From Central Europe to Atlantic Canada: A Musical Journey

By Tom Porter

In the late 1700s, a group of Moravian missionaries pitched up on the coast of Labrador hoping to convert the local Inuit to Christianity. They found the best way to achieve this was to introduce them to European hymns.

gordon
Professor Tom Gordon at the Peary-MacMillan Arctic Museum

“Music was one of the first ways in which they communicated with the Inuit,” said Professor Tom Gordon of the missionaries. A retired musicologist from the Memorial University of Newfoundland, Gordon has spent many years studying the influence of the Moravian church on the musical landscape of this sparsely populated region, which lies about a thousand miles northeast of the Bowdoin campus.

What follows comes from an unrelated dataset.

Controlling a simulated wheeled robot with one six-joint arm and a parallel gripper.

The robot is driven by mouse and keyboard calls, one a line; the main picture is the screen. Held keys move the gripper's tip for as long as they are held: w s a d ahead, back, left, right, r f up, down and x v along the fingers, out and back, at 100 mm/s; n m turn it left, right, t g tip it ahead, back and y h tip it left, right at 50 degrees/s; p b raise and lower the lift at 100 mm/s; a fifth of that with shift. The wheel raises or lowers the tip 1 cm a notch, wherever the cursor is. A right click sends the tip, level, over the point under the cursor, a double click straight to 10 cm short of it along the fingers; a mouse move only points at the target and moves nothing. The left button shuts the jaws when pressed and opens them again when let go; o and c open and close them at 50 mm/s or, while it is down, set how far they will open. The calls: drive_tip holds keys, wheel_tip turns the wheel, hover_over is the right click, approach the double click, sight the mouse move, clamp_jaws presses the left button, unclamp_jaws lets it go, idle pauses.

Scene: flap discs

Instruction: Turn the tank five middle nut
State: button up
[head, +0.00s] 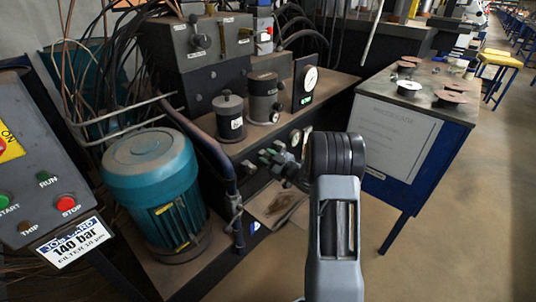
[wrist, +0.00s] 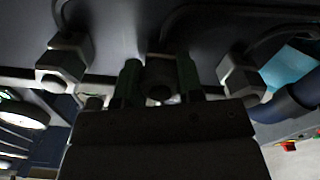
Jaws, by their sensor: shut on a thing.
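In the wrist view a row of dark nuts sits on the grey panel: a left nut (wrist: 64,60), a middle nut (wrist: 160,82) and a right nut (wrist: 240,76). My gripper (wrist: 159,74) has one green finger on each side of the middle nut and is shut on it. The dark gripper body covers the area below the nut. In the head view my gripper (head: 283,160) reaches the front of the dark machine, low and right of the two black cylinders, and my arm hides part of that area. I cannot read a tank number.
A teal motor (head: 155,190) stands left of my gripper, with a blue pipe (head: 222,160) between. A control box (head: 45,170) with a "140 bar" label is at far left. A blue-sided table (head: 410,140) with discs stands right. Floor at lower right is clear.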

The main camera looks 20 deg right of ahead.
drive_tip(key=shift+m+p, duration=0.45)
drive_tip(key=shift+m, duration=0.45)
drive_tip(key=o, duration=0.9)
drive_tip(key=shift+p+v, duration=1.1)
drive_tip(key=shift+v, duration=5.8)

According to legend, he says, the first Moravian arrived on the Labrador coast in the 1760s— after a spell in Greenland—and met with the local Inuit. He introduced himself to the chief shaman and they exchanged music. “The shaman did a drum dance for him, which the missionary described as being something with animal sounds to it. And then the missionary sang a hymn in Greenlandic Inuktitut, and the story goes (of course it was told by the missionary), that the Inuit were suddenly completely silent and listened with total absorption.”

Regardless how accurate this story is, said Gordon, the missionaries successfully used this European music as a means of inducing Inuit to join their church, to become Christians.

Gordon recently visited the Bowdoin campus to talk about how Moravian missionaries used music when colonizing the Labrador Inuit, and the Inuit then recast this music to express their own values. His lecture marked the opening of “A Resounding Beat: Music in the Inuit World,” an exhibition at the Peary-MacMillan Arctic Museum that runs through the end of 2019.